Origin of Hawaii international students:
Origin of international students nationwide:
Simmons says that HPU has been working to reverse the downward trend, noting that the college has seen an increase this year in the number of international students seeking a new degree. Last fall semester it had 30 such students, while this semester HPU has 49.
“We made changes in the way that we distribute financial aid,” said Simmons. “Its been helpful to those students and to others, and helped us realize gains in areas that are important.”
As for how the university attracts students, Simmons noted the success of alumni.
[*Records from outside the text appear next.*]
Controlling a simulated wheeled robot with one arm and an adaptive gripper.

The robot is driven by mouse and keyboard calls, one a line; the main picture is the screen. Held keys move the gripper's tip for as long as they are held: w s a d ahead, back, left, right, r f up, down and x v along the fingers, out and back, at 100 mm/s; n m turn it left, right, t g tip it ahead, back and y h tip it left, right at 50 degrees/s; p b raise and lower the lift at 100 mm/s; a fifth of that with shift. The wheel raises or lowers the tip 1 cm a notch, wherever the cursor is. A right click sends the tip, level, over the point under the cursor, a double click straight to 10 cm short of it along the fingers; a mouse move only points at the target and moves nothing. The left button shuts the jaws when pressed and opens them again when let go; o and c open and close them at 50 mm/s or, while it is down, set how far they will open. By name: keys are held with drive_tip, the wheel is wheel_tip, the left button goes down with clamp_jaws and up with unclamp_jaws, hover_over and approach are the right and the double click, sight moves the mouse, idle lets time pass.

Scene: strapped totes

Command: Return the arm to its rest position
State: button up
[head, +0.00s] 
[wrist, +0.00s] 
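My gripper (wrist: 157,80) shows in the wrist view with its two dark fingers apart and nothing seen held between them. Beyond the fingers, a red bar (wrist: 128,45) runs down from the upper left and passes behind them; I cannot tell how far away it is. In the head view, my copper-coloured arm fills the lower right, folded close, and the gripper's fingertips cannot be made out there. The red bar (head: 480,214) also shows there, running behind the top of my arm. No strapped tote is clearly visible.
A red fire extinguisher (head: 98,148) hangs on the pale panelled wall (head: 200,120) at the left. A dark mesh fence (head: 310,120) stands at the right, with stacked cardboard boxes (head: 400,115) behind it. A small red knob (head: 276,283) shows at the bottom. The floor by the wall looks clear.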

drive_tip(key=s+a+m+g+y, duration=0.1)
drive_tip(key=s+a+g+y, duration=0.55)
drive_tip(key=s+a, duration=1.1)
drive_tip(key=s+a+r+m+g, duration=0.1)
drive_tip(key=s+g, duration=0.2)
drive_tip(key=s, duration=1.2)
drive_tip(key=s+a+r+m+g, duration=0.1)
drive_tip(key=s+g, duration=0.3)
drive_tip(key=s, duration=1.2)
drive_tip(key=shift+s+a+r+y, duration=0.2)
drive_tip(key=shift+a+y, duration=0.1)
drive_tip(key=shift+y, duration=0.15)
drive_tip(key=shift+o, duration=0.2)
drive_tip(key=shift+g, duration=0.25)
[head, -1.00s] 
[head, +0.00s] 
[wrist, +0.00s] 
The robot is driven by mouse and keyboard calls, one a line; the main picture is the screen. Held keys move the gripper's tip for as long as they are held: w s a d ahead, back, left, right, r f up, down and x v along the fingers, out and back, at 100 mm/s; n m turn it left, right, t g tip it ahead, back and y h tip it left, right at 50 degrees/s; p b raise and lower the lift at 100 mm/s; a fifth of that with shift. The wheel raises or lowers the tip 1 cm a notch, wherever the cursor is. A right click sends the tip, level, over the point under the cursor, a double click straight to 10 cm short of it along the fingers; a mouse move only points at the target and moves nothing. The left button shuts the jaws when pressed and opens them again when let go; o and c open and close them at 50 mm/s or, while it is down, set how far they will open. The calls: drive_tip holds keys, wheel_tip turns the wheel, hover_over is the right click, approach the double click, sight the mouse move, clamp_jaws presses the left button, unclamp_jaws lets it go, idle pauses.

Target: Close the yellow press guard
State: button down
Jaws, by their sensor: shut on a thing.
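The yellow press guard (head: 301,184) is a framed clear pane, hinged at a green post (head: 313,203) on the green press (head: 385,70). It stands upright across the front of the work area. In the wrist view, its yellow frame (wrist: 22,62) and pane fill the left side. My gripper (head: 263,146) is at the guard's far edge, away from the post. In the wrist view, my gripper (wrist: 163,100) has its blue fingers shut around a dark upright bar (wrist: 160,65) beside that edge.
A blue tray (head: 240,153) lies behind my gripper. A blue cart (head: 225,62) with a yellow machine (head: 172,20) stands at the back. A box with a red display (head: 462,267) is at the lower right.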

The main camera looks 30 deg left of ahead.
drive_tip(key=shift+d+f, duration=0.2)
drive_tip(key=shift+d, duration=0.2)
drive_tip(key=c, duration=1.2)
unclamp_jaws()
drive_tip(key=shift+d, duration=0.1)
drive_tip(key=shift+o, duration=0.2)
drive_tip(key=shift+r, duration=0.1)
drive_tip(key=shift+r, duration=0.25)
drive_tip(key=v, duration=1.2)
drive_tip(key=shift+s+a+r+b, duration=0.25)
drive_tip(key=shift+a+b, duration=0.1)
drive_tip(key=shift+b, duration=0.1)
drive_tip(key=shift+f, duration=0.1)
Republic of the Marshall Islands President Christopher Loeak, Congresswoman Tulsi Gabbard, and U.S. Diplomat Andrew Abordonado play a part because they show what graduates have gone on to accomplish with their degrees.
“We like to tell prospective students that when you study at HPU, you’re going to come into contact with different cultures, with individuals of different backgrounds and beliefs, and the experience here will prepare you for success in the workplace in ways that few other places can,” Simmons added.
Study Hawaii, a not-for-profit consortium that’s purpose is to attract international students to study here, is trying to tackle the problem. Joel Weaver is the vice president, and also the University of Hawaii English Language Program director. The consortium is trying to raise awareness of the education institutions in Hawaii, he said.
“The challenge we have is that Hawaii has been very effectively marketed as a tourist destination, which it is, but unfortunately people don’t take it seriously as a study destination,” he said.
Study Hawaii is made up of not only universities and community colleges in Hawaii, including those in the UH system, HPU and Chaminade, but K-12 and ESL schools as well, like St. Andrews Priory and ELS Language Centers Honolulu.
Simmons is also involved in the organization. “The economic impact of those students coming here to study is not small. By joining forces in marketing efforts and other ways, we have an opportunity to change impressions about what it means to study in Hawaii,” he said.
The group plans to approach the Legislature in the next session, working with the Department of Business, Economic Development and Tourism, to seek help with funding for marketing and outreach activities, he said.
Weaver noted the importance of marketing materials. “What we’re hoping to do now is to really do a multi-pronged effort to build the brand of Hawaii as a study destination. We’re developing a fully resourced website in multiple languages, and trying to be represented at student and agent fairs, especially in Asia,” he said.
According to the National Association of Foreign Student Advisers (NAFSA), around 313,000 jobs are created or sustained as a direct result of international students spending money and paying tuition while they are in the U.S. The numbers show that three jobs are added for every seven students.
NAFSA’s report found the following in Hawaii in 2013:
Net Jobs Created/Supported by Foreign Students and their Families:
Locally, one international student spends $24,089 per year; two international students create 1 local job; and one international student generates $3,517 in State tax revenues per year.
By capitalizing on the lush beauty of the state, education institutions hope to bring more students over.
“Why not study some place where you’d love to live?” said Weaver. “Often people know about Hawaii, but they aren’t even thinking in the realm of study. Yes, we live in a beautiful place, it’s wonderful and multi-ethnic, but why not come to a place that has wonderful education as well?”